WHAT IS REQUIRED - Take the records below from their first line to the line with "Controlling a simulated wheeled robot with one", and restate those lines word for word.

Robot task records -

* * *

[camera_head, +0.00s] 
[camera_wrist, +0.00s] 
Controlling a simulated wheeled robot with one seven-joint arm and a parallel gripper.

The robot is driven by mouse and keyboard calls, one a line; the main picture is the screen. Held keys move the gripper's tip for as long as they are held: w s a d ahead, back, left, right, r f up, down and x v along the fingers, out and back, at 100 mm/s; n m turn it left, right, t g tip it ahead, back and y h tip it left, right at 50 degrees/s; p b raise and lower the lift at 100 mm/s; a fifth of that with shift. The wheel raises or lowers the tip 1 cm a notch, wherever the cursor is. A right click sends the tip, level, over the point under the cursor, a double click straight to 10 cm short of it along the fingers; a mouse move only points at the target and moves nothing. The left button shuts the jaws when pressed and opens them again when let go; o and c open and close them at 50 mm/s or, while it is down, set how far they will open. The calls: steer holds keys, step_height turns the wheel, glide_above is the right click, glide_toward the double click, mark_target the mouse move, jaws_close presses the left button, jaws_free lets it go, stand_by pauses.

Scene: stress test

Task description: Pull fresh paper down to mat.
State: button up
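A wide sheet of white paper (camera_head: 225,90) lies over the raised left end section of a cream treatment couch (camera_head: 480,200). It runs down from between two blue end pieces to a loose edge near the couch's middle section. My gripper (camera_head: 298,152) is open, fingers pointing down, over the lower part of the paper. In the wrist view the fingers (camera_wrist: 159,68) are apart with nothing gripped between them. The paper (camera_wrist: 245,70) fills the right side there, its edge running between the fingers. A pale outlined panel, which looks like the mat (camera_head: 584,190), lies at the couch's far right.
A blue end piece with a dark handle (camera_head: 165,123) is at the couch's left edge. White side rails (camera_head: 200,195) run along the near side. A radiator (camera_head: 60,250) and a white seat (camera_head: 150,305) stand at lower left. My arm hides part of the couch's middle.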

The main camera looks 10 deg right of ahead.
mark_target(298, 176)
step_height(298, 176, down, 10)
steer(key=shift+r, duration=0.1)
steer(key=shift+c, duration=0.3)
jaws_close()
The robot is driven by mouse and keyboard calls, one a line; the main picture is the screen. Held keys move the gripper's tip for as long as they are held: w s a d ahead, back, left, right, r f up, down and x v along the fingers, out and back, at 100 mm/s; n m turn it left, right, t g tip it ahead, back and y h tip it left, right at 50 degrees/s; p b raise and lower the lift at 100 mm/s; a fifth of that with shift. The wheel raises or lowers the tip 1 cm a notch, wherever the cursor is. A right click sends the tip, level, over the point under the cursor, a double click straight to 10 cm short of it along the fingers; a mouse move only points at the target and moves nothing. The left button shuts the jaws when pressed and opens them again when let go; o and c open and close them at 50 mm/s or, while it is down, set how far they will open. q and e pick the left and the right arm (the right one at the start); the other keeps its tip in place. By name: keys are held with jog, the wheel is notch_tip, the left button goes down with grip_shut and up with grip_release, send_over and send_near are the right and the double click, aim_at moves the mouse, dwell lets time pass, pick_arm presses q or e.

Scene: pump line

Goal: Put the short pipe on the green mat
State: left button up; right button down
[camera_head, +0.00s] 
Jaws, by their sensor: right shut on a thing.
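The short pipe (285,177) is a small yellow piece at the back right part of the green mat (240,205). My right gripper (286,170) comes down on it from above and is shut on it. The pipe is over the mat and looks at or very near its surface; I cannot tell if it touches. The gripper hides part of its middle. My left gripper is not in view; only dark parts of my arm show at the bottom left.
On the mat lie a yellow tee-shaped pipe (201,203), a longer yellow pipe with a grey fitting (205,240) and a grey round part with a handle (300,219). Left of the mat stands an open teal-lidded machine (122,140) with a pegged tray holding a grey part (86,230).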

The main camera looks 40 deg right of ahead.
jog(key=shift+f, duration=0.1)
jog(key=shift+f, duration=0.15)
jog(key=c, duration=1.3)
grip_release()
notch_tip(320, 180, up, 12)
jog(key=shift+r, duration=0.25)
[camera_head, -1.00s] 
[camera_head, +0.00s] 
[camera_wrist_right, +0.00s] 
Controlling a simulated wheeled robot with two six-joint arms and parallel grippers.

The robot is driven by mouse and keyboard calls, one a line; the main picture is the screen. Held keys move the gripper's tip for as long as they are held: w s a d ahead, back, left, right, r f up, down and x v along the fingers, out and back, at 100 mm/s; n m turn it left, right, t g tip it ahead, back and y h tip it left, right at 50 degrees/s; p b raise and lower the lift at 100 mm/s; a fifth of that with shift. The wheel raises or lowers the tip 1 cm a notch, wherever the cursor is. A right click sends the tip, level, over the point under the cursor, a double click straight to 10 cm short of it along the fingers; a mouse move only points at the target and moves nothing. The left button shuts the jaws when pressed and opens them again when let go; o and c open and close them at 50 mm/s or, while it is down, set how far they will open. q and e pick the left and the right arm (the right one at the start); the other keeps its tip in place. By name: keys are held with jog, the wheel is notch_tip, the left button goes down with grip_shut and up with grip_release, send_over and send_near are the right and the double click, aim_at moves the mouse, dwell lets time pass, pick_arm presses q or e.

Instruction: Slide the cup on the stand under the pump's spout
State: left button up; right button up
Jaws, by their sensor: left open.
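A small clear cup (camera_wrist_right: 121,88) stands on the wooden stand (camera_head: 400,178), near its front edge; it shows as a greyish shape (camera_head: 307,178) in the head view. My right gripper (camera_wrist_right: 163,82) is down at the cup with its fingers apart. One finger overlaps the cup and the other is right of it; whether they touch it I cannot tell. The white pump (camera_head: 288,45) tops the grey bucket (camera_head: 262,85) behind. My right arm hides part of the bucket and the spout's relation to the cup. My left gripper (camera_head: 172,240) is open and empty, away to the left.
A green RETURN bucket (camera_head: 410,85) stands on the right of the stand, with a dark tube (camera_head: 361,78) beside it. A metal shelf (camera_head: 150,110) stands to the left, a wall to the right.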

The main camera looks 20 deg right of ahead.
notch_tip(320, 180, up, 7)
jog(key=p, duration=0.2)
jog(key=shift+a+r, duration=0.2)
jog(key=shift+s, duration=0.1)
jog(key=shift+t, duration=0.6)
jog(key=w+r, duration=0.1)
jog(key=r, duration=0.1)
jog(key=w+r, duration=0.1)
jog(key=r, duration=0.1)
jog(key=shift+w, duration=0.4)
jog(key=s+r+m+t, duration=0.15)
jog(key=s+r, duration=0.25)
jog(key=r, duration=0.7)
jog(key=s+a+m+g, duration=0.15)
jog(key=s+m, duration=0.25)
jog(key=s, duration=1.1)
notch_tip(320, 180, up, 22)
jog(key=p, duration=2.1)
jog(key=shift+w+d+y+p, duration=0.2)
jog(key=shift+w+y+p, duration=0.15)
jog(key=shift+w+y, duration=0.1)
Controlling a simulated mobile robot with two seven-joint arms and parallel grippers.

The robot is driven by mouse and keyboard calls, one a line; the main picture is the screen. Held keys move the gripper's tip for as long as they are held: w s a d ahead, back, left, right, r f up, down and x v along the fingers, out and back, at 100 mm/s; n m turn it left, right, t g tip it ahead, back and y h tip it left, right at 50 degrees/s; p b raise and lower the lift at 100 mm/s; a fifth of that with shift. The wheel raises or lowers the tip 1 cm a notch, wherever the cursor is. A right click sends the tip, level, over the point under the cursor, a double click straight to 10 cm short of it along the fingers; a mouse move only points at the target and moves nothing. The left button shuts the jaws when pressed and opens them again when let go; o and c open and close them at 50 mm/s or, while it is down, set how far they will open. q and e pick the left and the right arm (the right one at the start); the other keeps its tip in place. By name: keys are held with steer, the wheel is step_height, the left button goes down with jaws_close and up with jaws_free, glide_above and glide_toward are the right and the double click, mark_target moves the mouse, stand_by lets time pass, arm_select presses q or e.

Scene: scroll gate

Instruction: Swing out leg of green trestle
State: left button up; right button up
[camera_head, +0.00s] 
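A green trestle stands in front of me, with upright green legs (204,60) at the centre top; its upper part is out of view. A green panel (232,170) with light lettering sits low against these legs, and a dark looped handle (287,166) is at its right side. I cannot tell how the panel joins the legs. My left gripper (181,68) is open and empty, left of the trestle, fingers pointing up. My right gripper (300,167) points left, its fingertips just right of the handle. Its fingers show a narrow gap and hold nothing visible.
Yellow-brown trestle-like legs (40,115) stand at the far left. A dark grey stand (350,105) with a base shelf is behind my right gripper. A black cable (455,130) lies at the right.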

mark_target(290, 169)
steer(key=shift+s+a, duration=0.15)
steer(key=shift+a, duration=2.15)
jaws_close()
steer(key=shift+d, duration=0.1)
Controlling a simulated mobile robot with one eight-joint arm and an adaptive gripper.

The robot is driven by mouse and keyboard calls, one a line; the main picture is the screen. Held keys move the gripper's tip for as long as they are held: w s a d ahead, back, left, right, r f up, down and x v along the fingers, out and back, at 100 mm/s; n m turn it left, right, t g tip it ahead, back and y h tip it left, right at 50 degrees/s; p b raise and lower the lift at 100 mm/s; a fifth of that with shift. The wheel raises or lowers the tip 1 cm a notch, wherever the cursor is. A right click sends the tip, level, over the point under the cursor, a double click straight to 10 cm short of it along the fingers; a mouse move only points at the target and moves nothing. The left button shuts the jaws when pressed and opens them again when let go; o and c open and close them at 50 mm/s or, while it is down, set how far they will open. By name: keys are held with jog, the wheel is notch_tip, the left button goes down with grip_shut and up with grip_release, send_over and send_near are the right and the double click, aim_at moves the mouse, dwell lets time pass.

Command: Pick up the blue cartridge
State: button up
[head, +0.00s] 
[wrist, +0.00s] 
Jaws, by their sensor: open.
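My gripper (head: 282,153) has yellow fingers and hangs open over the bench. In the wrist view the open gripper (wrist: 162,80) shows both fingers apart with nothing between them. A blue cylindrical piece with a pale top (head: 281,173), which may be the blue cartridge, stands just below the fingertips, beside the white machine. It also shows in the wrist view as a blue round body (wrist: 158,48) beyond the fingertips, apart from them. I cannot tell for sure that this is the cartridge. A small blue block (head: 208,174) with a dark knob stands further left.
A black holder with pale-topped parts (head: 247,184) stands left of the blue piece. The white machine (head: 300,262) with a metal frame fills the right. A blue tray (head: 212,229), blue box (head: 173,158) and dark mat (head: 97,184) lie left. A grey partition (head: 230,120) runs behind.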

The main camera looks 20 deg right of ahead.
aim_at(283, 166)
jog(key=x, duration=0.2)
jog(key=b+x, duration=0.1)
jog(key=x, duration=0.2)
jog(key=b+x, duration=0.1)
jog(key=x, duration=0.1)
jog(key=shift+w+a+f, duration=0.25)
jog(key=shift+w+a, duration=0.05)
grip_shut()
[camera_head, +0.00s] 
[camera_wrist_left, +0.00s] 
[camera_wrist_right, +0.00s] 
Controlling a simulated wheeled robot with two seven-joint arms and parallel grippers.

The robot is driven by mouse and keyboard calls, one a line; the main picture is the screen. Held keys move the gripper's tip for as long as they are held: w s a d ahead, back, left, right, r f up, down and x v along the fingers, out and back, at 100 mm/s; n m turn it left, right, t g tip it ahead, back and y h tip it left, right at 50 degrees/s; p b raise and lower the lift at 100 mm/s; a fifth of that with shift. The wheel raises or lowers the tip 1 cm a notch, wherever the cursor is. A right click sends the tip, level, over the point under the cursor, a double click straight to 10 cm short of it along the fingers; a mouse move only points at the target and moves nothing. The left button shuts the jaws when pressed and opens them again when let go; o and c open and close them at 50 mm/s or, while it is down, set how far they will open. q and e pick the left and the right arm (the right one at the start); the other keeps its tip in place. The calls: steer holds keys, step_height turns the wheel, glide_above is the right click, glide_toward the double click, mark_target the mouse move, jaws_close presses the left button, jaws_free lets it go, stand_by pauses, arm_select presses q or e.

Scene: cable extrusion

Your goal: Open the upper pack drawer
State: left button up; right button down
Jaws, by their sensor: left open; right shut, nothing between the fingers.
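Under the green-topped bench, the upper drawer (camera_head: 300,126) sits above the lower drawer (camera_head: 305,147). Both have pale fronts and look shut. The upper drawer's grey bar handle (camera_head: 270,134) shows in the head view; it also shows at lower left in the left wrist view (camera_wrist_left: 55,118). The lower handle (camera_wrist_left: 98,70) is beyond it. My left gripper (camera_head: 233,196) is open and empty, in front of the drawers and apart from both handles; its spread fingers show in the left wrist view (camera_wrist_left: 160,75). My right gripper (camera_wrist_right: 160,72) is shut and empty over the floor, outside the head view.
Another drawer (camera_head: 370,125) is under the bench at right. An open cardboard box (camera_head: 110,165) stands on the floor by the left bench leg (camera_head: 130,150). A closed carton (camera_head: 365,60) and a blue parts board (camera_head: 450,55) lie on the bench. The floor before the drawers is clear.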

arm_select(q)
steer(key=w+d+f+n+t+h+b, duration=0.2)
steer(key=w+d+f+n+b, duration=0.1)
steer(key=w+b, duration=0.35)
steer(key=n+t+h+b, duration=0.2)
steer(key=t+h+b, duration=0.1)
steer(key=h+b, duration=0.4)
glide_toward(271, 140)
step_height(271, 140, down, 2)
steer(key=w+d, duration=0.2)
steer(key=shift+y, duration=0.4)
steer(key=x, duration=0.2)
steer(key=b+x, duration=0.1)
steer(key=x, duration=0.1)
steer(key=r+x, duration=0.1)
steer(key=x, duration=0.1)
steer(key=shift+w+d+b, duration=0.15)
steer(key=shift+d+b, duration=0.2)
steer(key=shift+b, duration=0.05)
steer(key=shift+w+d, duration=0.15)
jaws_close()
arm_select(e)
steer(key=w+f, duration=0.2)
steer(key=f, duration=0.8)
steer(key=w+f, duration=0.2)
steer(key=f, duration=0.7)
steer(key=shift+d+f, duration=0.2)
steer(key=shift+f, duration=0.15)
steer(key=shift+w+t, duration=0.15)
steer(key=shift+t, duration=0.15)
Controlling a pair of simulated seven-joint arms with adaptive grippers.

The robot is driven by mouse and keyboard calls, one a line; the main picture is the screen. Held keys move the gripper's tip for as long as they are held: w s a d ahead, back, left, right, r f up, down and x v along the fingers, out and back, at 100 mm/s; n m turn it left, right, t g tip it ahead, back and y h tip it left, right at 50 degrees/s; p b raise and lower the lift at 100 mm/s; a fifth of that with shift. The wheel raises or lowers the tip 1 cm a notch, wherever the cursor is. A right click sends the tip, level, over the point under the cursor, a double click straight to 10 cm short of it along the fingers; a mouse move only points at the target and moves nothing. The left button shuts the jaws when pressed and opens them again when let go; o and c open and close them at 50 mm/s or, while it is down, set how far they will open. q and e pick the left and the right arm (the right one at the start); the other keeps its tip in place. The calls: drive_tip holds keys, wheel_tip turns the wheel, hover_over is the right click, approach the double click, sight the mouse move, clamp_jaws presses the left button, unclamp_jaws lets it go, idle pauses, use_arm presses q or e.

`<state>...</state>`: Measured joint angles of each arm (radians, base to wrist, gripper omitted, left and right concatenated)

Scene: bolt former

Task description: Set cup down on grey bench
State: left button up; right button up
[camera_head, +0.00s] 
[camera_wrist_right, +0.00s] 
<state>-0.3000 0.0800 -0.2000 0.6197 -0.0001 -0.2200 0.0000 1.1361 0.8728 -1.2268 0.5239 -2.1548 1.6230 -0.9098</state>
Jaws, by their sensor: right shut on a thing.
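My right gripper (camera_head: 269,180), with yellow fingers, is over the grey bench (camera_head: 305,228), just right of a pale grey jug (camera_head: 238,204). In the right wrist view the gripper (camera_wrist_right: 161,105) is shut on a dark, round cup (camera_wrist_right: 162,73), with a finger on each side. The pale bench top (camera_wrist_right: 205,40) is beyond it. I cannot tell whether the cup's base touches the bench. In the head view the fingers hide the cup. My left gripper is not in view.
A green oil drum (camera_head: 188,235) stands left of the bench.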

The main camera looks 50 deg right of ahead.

* * *

SOLUTION -
[camera_head, +0.00s] 
[camera_wrist, +0.00s] 
Controlling a simulated wheeled robot with one seven-joint arm and a parallel gripper.

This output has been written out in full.